* [Material]
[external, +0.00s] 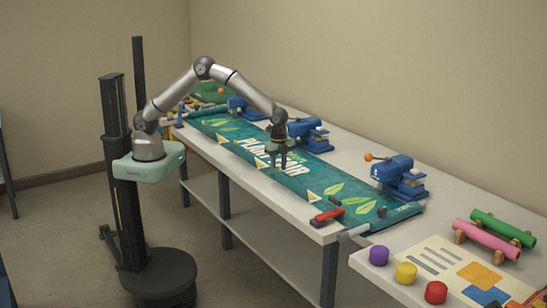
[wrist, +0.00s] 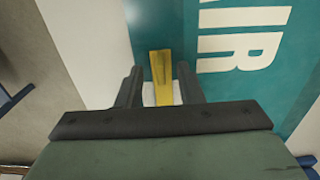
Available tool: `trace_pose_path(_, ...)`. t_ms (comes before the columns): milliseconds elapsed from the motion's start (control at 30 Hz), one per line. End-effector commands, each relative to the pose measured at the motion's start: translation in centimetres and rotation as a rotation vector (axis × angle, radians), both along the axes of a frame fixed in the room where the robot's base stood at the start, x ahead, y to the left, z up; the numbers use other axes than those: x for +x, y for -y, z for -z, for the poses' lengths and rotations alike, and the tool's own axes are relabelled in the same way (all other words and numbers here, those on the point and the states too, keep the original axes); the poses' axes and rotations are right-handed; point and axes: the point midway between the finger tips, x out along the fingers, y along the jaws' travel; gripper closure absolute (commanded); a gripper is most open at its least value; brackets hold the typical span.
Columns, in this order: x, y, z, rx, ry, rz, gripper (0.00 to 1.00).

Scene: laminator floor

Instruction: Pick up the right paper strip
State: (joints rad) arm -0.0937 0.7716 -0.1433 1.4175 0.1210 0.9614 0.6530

* [Instructions for the task]
Print again the material above, limited to the lines from the one holding "Scene: laminator floor" through the last, inclusive.

* [Solution below]
Scene: laminator floor

Instruction: Pick up the right paper strip
State: (joints rad) arm -0.0937 0.7716 -0.1433 1.4175 0.1210 0.9614 0.6530

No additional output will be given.